Argentine voters handed a victory to conservative candidate Mauricio Macri in the country’s presidential elections Sunday, ending over a decade of leftist rule in Latin America's third biggest economy. With almost all votes counted, the 56-year-old Buenos Aires mayor was reportedly leading his opponent Daniel Scioli by 51.5 percent to 48.5 percent.
“The popular will has chosen a new president, Mauricio Macri. The people have elected an alternative,” Scioli, the candidate of the ruling Peronist Front for Victory (FPV), told his supporters late Sunday, while conceding defeat in the unprecedented runoff elections.
Sunday’s victory completes a turnaround for Macri, after he lost in the first round of voting to Scioli, the current governor of the province of Buenos Aires. In the October elections, neither candidate commanded enough of a lead to win the vote outright, forcing a run-off.
“Today is a historic day,” Macri, a wealthy businessman and former head of one of the country’s most popular soccer teams, who, during his campaign, promised to revive the country’s beleaguered economy, told his supporters late Sunday. “A wonderful new era begins for Argentina.”
The son of Italian immigrants, Macri was a hugely successful businessman with interests in construction, finance and car manufacturing. In 1991, he was kidnapped and kept captive for 12 days by a gang of corrupt policemen demanding millions in ransom. He has since said that he decided to pursue a career in politics because of those 12 days in captivity.
Before forming his center-right party Compromiso para el Cambio (Commitment to Change) in 2003, he also served as one of the most successful presidents of the Boca Juniors football club -- a role he played from 1996 to 2008. A favorite candidate of big businesses and foreign investors, Macri is expected to be Argentina's most economically liberal leader since the 1990s.

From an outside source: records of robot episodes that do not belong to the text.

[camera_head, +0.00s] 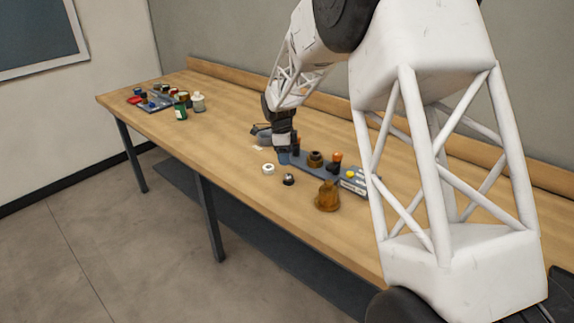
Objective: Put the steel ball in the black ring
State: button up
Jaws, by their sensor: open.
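A small shiny grey ball (289,178), which looks like the steel ball, is near the front edge of the table. Its lower part looks dark; I cannot tell whether that is shadow or the black ring under it. No black ring can be made out clearly apart from it. My gripper (283,156) points down just behind the ball, above or around a small blue item (283,158). The gripper is open; its fingertips are too small to see whether they touch the blue item. It is apart from the ball.
A grey tray (320,176) with a brown round piece (315,159) is behind. Several jars (181,110) stand far left. The table's middle left is clear.

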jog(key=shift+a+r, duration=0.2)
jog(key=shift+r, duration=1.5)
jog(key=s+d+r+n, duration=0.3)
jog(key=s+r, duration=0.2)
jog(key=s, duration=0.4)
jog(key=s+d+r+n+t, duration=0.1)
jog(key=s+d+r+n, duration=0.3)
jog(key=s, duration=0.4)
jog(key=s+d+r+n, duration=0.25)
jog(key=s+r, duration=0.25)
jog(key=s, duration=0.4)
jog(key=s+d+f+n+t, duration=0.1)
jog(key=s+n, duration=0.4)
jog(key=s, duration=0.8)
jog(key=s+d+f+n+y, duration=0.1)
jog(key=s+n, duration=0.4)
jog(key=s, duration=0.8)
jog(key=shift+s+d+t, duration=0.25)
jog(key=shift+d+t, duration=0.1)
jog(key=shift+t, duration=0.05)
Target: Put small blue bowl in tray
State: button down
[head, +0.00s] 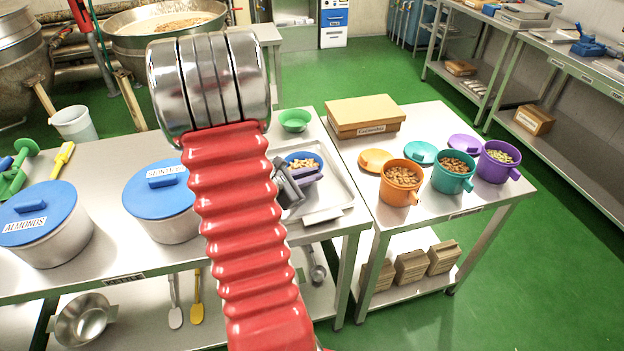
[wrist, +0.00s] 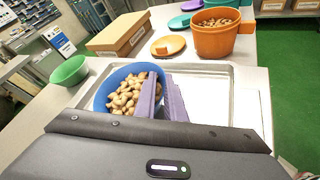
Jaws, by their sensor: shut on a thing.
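The small blue bowl (head: 291,158) is full of pale nuts. It also shows in the wrist view (wrist: 102,92), over the left part of the metal tray (wrist: 218,86). The tray (head: 343,186) lies at the right end of the left table in the head view. My gripper (head: 308,174) is shut on the bowl's right rim; its purple fingers show in the wrist view (wrist: 163,98). The bowl looks about level. I cannot tell whether its base touches the tray. My red arm hides part of the table in the head view.
A green bowl (head: 294,120) stands behind the tray. A cardboard box (head: 364,116) and orange (head: 400,184), teal (head: 453,173) and purple (head: 497,161) containers stand on the right table. Blue-lidded pots (head: 163,201) stand to the left. The tray's right part is mostly clear.

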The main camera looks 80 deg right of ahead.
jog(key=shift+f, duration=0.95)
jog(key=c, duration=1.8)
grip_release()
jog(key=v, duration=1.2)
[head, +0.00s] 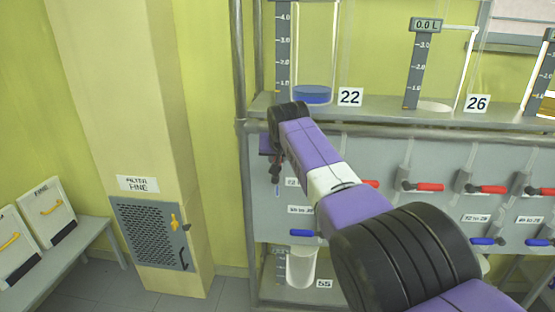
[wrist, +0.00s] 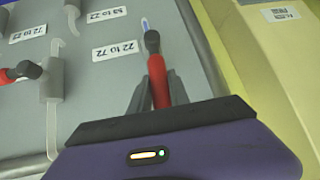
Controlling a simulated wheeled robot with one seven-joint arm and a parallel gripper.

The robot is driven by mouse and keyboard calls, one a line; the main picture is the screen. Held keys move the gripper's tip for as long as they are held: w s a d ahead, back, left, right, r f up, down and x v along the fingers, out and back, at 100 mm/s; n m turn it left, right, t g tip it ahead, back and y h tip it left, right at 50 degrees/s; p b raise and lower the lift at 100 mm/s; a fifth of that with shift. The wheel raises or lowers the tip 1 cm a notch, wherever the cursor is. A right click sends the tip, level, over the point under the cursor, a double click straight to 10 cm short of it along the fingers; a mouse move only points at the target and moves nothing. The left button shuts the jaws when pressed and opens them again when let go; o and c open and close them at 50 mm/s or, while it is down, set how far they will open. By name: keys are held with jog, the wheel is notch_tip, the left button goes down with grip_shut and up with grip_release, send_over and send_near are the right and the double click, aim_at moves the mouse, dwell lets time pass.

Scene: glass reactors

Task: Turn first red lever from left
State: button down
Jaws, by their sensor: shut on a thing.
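A red lever (wrist: 158,80) with a dark round pivot points down from the grey panel (wrist: 105,75) toward my gripper (wrist: 156,92) in the wrist view. The two grey fingers are shut on its red handle, one on each side. In the head view my gripper (head: 276,172) is at the left end of the panel, and my arm hides most of the lever there. Other red levers, such as one (head: 428,187), lie sideways in a row to the right. A label reading 22 to 72 (wrist: 116,48) is beside the held lever in the wrist view.
Blue levers (head: 301,233) sit lower on the panel. Glass reactors stand on the shelf (head: 385,115) above, with label 22 (head: 350,97) near the left one. A filter cabinet (head: 153,235) and a bench (head: 70,248) are at left, with floor between cabinet and panel.

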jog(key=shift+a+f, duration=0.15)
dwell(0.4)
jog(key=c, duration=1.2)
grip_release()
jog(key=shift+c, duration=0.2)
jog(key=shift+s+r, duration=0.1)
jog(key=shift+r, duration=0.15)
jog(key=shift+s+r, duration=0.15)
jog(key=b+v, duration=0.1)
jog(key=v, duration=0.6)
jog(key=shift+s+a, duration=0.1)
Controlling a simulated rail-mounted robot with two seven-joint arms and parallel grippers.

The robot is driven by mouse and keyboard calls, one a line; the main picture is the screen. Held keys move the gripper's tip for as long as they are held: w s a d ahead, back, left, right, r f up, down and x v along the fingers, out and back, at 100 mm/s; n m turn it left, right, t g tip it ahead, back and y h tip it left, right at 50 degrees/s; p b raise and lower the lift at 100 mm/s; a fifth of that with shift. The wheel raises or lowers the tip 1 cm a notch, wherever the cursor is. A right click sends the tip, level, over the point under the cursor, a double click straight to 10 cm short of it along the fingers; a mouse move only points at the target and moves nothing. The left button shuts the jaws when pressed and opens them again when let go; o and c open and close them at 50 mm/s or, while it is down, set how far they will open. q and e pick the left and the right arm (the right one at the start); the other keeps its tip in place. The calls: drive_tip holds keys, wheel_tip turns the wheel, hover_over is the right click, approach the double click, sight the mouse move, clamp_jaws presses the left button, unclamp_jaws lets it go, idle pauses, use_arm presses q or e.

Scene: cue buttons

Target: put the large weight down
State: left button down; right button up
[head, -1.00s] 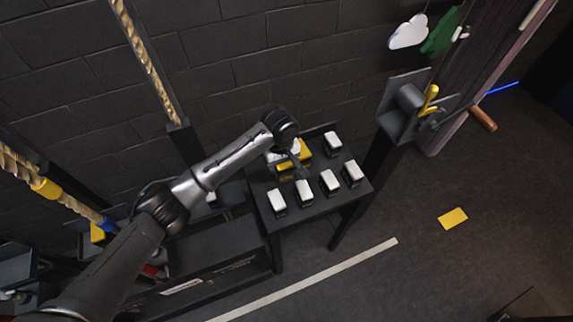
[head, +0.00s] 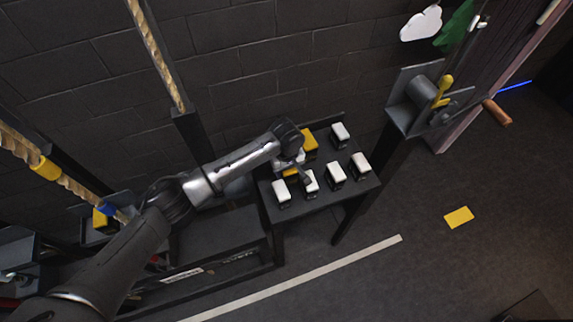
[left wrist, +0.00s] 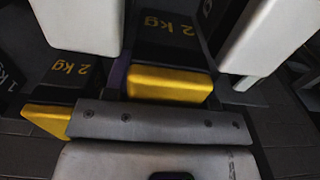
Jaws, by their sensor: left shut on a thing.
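My left gripper (head: 299,169) is over the small dark table, among the white-topped buttons. It is shut on the large weight, a dark block with yellow; a yellow part of it (head: 290,172) shows beneath the gripper in the head view. In the left wrist view a dark block marked "2 kg" with a yellow edge (left wrist: 168,86) lies just beyond the grey gripper bar (left wrist: 160,122). The fingertips and the block's underside are hidden, so I cannot tell whether it touches the table. My right gripper is not in view.
A yellow-topped block (head: 310,140) stands behind the gripper. White-topped buttons (head: 335,172) stand close around it, including one at the back (head: 340,132). A post with a lever box (head: 415,100) rises right of the table.

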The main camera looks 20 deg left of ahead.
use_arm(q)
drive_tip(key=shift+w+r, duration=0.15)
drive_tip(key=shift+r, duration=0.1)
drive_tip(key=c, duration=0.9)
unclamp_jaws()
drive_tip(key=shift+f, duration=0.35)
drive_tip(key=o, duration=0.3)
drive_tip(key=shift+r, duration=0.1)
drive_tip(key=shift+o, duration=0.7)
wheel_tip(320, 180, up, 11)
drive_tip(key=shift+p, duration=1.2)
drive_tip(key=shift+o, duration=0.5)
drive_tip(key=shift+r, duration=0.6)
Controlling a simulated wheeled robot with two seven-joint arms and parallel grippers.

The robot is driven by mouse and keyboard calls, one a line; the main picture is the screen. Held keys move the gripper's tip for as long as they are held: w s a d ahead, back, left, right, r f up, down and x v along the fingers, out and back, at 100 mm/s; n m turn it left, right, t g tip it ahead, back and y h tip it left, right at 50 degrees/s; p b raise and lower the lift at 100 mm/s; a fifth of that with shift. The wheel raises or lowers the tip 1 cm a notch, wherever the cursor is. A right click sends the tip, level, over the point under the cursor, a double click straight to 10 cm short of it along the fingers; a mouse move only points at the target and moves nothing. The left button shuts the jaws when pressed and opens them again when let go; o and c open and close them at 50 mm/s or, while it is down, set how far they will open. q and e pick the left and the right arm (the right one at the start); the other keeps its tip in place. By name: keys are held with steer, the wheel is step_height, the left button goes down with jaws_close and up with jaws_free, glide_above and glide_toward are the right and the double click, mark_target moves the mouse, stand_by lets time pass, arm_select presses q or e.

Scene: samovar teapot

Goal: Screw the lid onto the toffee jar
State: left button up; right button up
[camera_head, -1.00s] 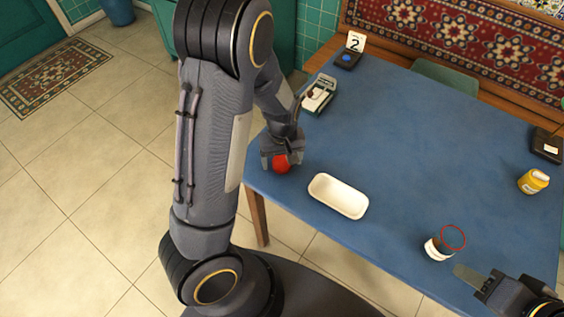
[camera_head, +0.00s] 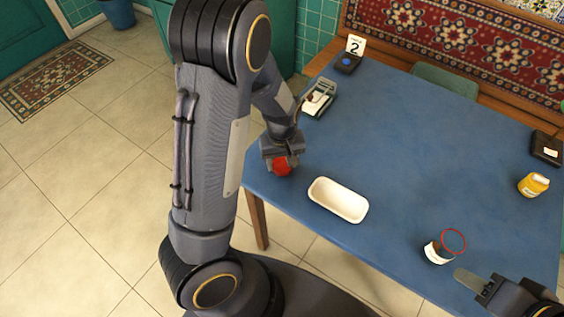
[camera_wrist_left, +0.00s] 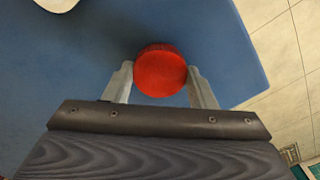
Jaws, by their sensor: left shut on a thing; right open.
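The red lid (camera_head: 282,166) is at the left edge of the blue table. My left gripper (camera_head: 283,158) is shut on it; in the left wrist view the red lid (camera_wrist_left: 160,71) sits between the two fingers (camera_wrist_left: 160,88). Whether the lid touches the table is hard to tell. The jar (camera_head: 438,251), with a pale label, dark contents and a red ring (camera_head: 453,242) at its mouth, is near the front right edge. My right gripper (camera_head: 478,285) is at the lower right, close to the jar and apart from it; it is open.
A white tray (camera_head: 322,202) lies between the lid and the jar. A yellow-labelled jar (camera_head: 533,185) and a dark box (camera_head: 546,148) are at the right. A white-topped device (camera_head: 318,98) and a number 2 sign (camera_head: 355,45) stand at the back left. The table's middle (camera_head: 420,140) is clear.

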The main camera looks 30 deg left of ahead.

“Foreign investors got their wish,” Washington-based emerging markets analyst Gary Kleiman, told Reuters. “Macri's win signals a decisive break with the Kirchner-Fernandez legacy of creditor confrontation and economic mismanagement.”
For more than 12 years, “Kirchnerism,” marked by strict currency controls, trade protectionism, heavy taxes on agricultural exports and widespread allegations of systemic corruption, has been the dominant political discourse in Argentina, with Cristina Fernandez de Kirchner succeeding her late husband, Nestor Kirchner, to the top job.
Campaigning in the midst of double-digit inflation, which some estimates peg at nearly 25 percent, and a stagnant economy, Macri’s Cambiemos (Let’s Change) coalition vowed to restore the rules of a market economy and lift all capital controls -- a policy that opponents derided as “savage capitalism.”
Macri also pledged to focus on reducing inflation, fixing the country’s largest fiscal deficit in 30 years and luring back international investment. Additionally, he promised to negotiate with foreign creditors who have sued Argentina in U.S. courts for unpaid debts, unlike Kirchner, who likened American hedge funds to “vultures.”
Macri is also expected to work toward mending ties with the U.K. -- which have been hurt by longstanding territorial disputes over the Falklands -- and realign Argentina’s foreign policy away from Venezuela.